Rating: 4.5 / 5
(Version reviewed: 1.0)
Dimebag Darrell Abbott had a style that no one else had before or after him and both his tone and gear were about as unique as the man himself. A huge part of that legendary guitar tone was Rex’s bass tone and their ability to not only play together but dial in their tones to compliment each other.
The experience and knowledge Rex Brown has when it comes to what it takes to dial in great bass tone comes from decades with his fingers on every dial, switch and fader. Joey Sturgis also knows a thing or two about bass tone so it was a good match.
The GUI and graphics throughout the panels of Bassforge Rex Brown are very well done. Bassforge Hellraiser was a little over the top in the graphics department but for this Rex Brown Signature product, the graphics are sharp, tasteful and simplistic. The spinning saw is a little distracting but otherwise, it’s a very nicely designed plugin in the graphic department.
As with most of the Toneforge and Bassforge plugins, the suite is designed to be a complete signal chain for the purpose of not having to use any outside plugins. The idea here is to provide everything needed to nail for a mix-ready bass tone.
Going panel to panel we begin with the pre-FX section. For this section, there is just a single pedal but that single pedal has a world of options inside it. The single pedal in the section is kind of like an OD/Dist/Boost all in one. Every knob on the pedal has a significant impact on the tone. I really liked using it as a boost pedal, give it a shot and see if you agree! This pedal can be used to create a distorted hellscape, a little extra saturation, a clean boost and other sounds. The blend knob is extremely useful.
Rex Brown used Ampeg for pretty much his entire career as a bass player, an SVT IIPro if I am not mistaken. From the first notes, the Ampeg tone characteristics are right there in your lap so if I had to guess, such an amp would have been used in the making of Bassforge Rex Brown. It looks like the blend of a old peavey, Ampeg and Traynor. You also get two channels to work with in each preset you make.
There’s a little skull that controls a fader. That fader gives the amp loads of extra dirt and aggression in the mid range. I liked it about 2/3 the way up. The EQ on the amp can be used to either finely tune or drastically change the tone. Additional controls for drive, mid sweep, bass boost and hi-mid attack round out what is a really nice sounding amp.
Heading to the cabinet section, it begins with the JST matched cab and what seems to be a prototype for Joey Sturgis’ new currency. In all seriousness, this is a very nice sounding internal cabinet. Designing a single matched cab for a plugin is something many companies do but it always leaves me wondering just how difficult it is to have one impulse response that sounds good at all times with the plugin. It looks like a 412 but I gather that’s just the graphic as it sounds more like a 410 or 810.

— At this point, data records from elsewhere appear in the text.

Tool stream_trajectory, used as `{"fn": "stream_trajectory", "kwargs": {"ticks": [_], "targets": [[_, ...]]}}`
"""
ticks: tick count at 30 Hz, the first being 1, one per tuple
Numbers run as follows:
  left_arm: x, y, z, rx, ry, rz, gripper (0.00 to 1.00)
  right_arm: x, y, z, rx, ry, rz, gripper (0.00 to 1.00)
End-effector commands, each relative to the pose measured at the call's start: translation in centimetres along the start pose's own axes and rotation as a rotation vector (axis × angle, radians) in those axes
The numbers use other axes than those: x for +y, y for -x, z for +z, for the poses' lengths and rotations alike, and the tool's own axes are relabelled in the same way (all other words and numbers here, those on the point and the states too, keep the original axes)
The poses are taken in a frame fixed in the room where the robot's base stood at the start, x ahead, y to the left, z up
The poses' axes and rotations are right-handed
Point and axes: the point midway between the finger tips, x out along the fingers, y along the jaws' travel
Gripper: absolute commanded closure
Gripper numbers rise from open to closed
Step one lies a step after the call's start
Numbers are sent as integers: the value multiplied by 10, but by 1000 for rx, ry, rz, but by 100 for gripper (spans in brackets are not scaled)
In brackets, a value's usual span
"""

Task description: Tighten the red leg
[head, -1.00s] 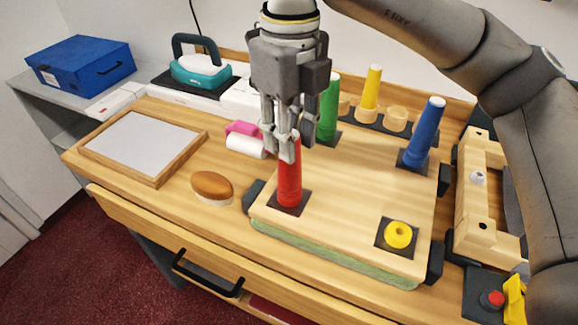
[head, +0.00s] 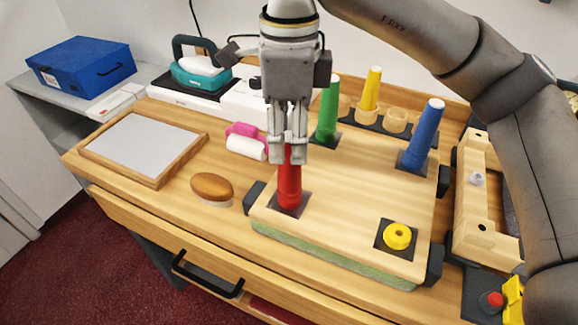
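The red leg (head: 289,187) stands upright in a dark square plate at the front left corner of the wooden board (head: 345,215). My right gripper (head: 288,152) points down from above, its fingers closed around the leg's top, which they partly hide. A green leg (head: 327,112) and a blue leg (head: 422,135) stand in dark plates at the board's back corners; the blue one leans right in the picture. A yellow socket piece (head: 397,236) with a hole sits at the front right corner. My left gripper is not in view.
A yellow leg (head: 370,90) stands in a rack behind the board. Dark clamps (head: 435,263) flank the board. A brush (head: 212,187), a pink-and-white roll (head: 246,141) and a framed panel (head: 140,145) lie left. A wooden frame (head: 470,235) and red button (head: 494,299) are right.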

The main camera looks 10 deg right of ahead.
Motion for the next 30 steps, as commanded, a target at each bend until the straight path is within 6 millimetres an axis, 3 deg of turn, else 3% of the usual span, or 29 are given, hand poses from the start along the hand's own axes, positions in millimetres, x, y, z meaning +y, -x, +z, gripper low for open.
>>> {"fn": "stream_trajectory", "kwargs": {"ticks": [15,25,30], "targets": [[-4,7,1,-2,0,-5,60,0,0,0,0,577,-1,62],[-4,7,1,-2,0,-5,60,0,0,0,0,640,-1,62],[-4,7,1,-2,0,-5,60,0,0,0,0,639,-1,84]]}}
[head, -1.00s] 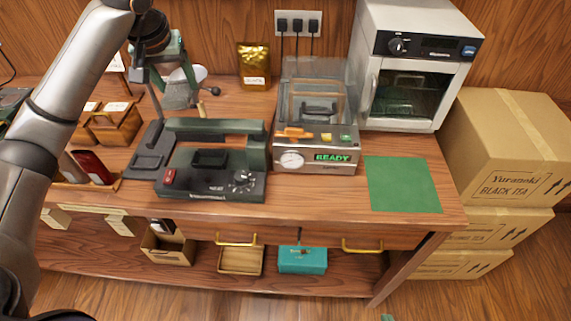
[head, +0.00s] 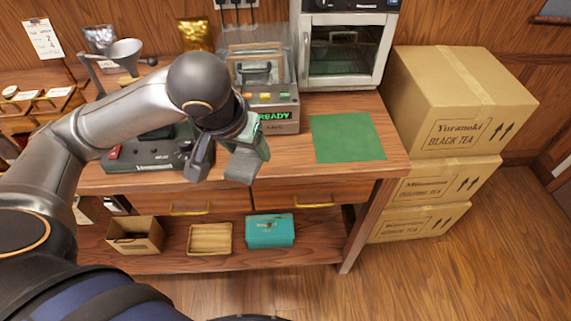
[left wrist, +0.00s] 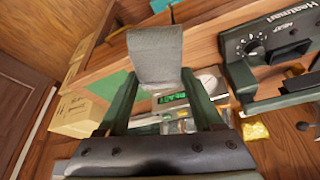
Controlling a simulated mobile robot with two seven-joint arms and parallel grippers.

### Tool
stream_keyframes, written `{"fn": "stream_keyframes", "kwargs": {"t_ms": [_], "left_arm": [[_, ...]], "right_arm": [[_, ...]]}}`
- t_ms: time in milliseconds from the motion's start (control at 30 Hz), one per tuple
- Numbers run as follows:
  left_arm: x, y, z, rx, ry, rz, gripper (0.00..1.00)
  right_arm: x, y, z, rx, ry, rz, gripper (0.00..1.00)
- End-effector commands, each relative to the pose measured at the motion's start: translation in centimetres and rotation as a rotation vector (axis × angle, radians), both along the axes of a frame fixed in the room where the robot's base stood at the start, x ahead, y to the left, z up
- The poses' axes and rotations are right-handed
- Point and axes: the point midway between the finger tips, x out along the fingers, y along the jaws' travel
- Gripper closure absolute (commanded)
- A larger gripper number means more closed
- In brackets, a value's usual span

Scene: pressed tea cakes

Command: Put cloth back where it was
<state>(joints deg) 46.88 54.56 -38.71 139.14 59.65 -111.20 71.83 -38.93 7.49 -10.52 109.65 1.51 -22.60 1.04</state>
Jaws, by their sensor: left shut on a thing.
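A grey cloth (left wrist: 156,52) sits between the fingertips of my left gripper (left wrist: 158,78) in the left wrist view. The gripper is shut on it, and the cloth sticks out past the tips. In the head view my left gripper (head: 224,160) hangs in front of the counter's front edge, below the machine with the READY display. The cloth is hard to tell from the fingers there. A flat green mat (head: 347,138) lies bare on the counter to the right of the gripper. My right gripper is not in view.
A dark green sealer (head: 150,158) is partly behind my arm. Tea boxes (head: 450,105) stack at the right. The lower shelf holds a teal box (head: 270,230) and open trays.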

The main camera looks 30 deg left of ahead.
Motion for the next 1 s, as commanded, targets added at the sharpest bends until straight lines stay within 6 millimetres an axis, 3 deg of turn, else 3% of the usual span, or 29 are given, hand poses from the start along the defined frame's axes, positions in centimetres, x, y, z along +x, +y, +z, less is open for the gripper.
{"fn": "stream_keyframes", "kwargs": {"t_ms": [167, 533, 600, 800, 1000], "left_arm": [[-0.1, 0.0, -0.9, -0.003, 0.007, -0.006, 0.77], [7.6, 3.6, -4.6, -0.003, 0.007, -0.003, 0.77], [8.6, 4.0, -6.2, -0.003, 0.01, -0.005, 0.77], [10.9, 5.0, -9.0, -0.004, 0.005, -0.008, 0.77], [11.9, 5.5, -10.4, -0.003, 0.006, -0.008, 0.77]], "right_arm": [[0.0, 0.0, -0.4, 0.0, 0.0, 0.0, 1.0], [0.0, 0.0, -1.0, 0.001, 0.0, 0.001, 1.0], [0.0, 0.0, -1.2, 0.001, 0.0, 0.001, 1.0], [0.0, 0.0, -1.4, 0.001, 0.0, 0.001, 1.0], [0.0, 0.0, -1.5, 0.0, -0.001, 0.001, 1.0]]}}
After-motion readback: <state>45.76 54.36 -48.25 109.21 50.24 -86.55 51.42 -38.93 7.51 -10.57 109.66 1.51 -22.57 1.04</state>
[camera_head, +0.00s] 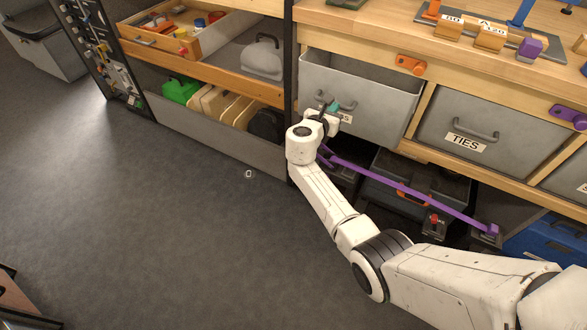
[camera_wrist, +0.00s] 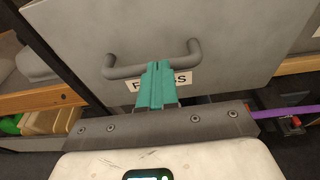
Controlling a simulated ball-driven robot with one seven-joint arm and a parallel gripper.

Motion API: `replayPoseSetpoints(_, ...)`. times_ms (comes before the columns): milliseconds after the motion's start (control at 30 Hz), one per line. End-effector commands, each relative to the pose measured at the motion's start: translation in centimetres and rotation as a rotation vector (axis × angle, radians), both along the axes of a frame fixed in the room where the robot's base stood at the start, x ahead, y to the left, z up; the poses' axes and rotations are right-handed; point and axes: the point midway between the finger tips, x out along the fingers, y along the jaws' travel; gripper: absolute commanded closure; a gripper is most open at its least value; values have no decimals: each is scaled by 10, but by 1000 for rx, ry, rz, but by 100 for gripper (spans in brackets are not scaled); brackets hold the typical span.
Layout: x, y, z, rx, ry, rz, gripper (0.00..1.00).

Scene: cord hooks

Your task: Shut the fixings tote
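The fixings tote (camera_head: 350,90) is a grey bin under the wooden bench top. It stands pulled out, with its open top and empty-looking inside showing in the head view. Its front (camera_wrist: 240,40) fills the upper wrist view, with a grey bar handle (camera_wrist: 122,72) and a white label (camera_wrist: 182,79) partly hidden by my fingers. My gripper (camera_wrist: 157,68) has teal fingers close together, side by side, in front of the middle of the handle bar. It also shows at the tote's front in the head view (camera_head: 333,107). Whether the fingertips touch the handle, I cannot tell.
The TIES tote (camera_head: 490,135) sits to the right. A purple strap (camera_head: 410,190) stretches below the totes, in front of dark cases (camera_head: 420,185). An orange catch (camera_head: 410,65) is on the bench edge above. Black upright (camera_head: 290,50) stands left; open floor (camera_head: 160,230) lies left.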

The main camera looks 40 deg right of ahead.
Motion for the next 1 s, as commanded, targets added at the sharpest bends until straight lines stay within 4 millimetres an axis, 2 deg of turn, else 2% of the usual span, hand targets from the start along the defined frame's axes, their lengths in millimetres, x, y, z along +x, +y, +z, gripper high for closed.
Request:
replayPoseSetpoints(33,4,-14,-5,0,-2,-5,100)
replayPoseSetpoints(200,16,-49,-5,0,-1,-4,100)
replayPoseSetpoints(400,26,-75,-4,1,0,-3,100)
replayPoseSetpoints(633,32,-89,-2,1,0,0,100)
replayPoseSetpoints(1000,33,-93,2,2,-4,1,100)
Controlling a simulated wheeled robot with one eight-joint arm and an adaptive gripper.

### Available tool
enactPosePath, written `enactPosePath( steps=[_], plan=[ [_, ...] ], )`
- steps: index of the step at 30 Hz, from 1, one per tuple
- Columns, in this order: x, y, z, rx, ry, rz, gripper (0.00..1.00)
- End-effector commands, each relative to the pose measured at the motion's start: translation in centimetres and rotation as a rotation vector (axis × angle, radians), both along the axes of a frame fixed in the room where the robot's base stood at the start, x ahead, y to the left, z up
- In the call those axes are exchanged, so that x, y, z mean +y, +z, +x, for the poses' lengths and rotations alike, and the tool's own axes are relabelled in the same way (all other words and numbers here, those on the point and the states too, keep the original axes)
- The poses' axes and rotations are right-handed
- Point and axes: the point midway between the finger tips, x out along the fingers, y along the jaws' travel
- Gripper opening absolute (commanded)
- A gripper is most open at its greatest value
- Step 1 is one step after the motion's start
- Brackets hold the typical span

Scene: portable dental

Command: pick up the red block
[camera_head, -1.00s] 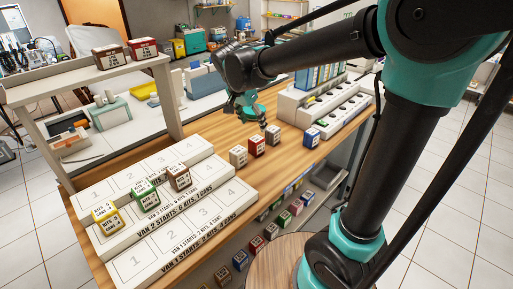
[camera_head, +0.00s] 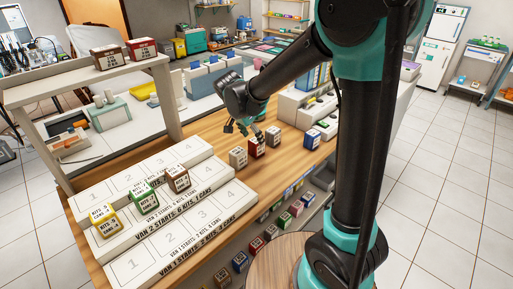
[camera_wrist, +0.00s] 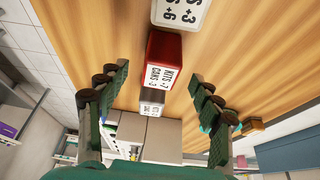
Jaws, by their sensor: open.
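The red block (camera_head: 257,149) stands on the wooden table between a beige block (camera_head: 238,158) and a greyish-brown block (camera_head: 273,136). Its top is partly covered by my gripper (camera_head: 244,130), which is just above and beside it. In the wrist view the red block (camera_wrist: 162,58) shows a white label reading "KITS -7" and "CANS". It appears between the two spread fingers, with space on both sides. My gripper is open and empty; contact with the block is not visible.
A blue block (camera_head: 312,139) stands to the right. White numbered racks (camera_head: 175,223) at the left hold yellow, green and brown blocks. Another red block (camera_head: 142,49) sits on the raised shelf (camera_head: 90,78). Several blocks lie on a lower shelf. White trays stand behind the blue block.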

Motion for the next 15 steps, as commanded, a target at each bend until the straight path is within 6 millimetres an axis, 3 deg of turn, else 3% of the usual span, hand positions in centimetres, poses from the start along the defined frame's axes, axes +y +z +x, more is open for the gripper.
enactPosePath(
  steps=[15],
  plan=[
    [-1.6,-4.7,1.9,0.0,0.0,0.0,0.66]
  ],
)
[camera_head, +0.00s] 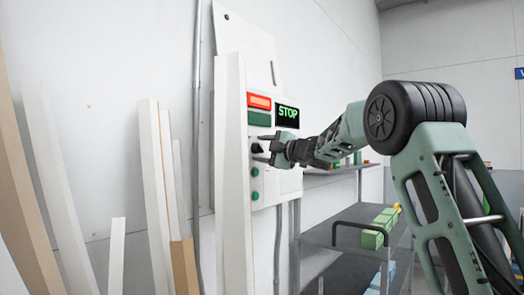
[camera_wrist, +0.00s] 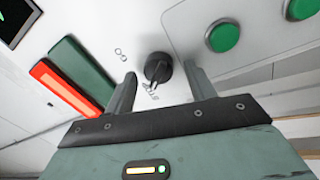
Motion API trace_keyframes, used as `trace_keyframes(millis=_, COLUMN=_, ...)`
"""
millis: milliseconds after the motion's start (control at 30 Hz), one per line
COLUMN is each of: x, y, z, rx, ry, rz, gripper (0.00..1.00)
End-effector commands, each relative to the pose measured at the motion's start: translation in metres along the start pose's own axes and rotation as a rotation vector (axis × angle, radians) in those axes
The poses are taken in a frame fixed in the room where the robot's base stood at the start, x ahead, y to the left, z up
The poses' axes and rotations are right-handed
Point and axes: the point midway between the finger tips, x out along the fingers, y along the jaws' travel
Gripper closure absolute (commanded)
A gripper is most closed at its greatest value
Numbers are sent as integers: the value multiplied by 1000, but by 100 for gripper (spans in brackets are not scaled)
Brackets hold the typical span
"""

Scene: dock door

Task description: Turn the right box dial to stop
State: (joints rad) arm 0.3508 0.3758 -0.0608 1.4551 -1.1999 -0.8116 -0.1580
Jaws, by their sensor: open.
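A pale control box (camera_head: 287,183) is fixed on the wall panel. Its black dial (camera_head: 257,148) sits above the green buttons and is partly hidden by my gripper (camera_head: 268,152). The red lamp (camera_head: 259,101) looks lit; the green lamp (camera_head: 259,119) looks dark.
Two green buttons show in the wrist view, one being the near button (camera_wrist: 222,37). Tall pale boards (camera_head: 232,175) lean just left of the box. A grey cart (camera_head: 350,240) with green and yellow blocks (camera_head: 376,230) stands below my arm.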

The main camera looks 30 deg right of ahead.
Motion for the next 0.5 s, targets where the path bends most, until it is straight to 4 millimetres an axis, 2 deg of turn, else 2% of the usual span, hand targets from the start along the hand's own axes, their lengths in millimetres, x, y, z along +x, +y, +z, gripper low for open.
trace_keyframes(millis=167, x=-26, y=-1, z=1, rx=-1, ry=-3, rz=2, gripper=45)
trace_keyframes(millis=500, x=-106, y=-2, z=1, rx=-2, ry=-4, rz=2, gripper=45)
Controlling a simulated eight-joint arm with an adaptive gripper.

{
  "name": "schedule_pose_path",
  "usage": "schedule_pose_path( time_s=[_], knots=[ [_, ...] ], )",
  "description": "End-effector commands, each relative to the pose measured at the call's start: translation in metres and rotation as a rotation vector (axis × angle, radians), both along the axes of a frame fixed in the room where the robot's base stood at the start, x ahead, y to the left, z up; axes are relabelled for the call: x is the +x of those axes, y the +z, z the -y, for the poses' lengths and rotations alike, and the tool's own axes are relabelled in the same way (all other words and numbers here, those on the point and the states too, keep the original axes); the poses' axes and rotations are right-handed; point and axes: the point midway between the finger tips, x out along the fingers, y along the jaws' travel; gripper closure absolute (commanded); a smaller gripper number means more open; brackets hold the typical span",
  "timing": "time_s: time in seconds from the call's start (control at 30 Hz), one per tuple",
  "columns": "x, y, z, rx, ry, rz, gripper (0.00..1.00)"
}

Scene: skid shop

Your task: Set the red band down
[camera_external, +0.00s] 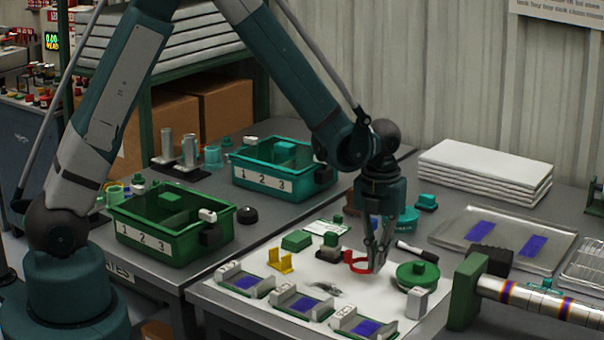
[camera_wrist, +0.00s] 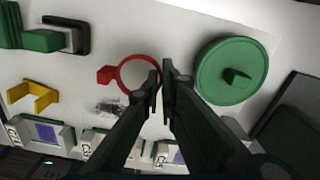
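The red band (camera_external: 357,265) is an open ring with a small block-like tab on its left side. It also shows in the wrist view (camera_wrist: 107,75), lying flat-on to the camera. My gripper (camera_external: 376,267) points down over the white mat, at the right side of the band. In the wrist view its fingertips (camera_wrist: 162,71) are close together, with the band's right rim between them, and that part of the rim is hidden. The band is at or just above the mat; I cannot tell whether it touches it.
A green round lidded piece (camera_wrist: 232,72) is close on the right. A yellow bracket (camera_wrist: 33,96) and a black-framed block (camera_wrist: 68,35) are on the left. Several grey holders with blue pads (camera_external: 309,304) line the front edge. A dark smudge marks the mat (camera_external: 312,272).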

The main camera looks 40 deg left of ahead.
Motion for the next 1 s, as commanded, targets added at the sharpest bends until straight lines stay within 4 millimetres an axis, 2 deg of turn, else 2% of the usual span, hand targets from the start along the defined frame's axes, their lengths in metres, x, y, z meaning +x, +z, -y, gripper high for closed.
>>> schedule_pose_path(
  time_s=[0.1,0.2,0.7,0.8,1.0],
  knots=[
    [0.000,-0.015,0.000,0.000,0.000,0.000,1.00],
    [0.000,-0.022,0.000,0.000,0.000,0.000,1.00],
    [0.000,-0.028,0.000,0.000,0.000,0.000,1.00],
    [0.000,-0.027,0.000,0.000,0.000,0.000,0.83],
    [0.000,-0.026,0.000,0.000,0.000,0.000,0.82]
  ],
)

The other internal cabinet selection is an Ampeg 810. The image of the “fridge” has always been an image associated with volume and quality but in my case I always recall the time one almost crushed me when I slipped during a load-in. With this fridge, JST have included four mic options to really help deliver a multitude of tones. The Subkick is a nice addition but I really prefer to blend it with another mic rather than by itself. The ability to blend mics on the Ampeg cab would be cool if there’s an update.
The post effects section has a two-channel chorus pedal and a reverb pedal. I used the chorus a ton, it adds loads of fatness and another dimension to the tone. I found it most useful in sections where the bass needed to fill more space in a mix or on a thinner tone to add some low end fullness. The reverb, well.. I don’t really ever use verb on bass but I did find a nice use for this. Try the plugin with headphones, blend in some of the reverb and just jam, it sounds great.
The parallel compression section is more than useful to either compress everything equally or blend the compression into things with a crossover, compression and limiting options. Learn how to use this section and it can be used almost surgically.
I used this badass amp suite for everything from jazz to death metal and I was able to create presets for literally almost every tone I set out trying to achieve. You can go from clean and full to overdrive with mid cut and really just about anywhere else your bass needs take you.
UPS / DOWNS:
It’s a strong plugin with a ton of uses and I would recommend this to any bass player. Don’t let the name fool you, this amp sim isn’t all about only metal, it’s a well-rounded amp surrounded by other well-rounded gear. The idea here was to provide solid bass tones to a wide range of players and I would say JST and Rex Brown have succeeded.
The retail price of the plugin will be on the high side of things but still at around the industry standard for the higher end bass plugins. It’s worth the retail price but right now the plugin can be pre-ordered for $$99USD instead of the $149 retail price. It’s a good deal for what comes in the suite.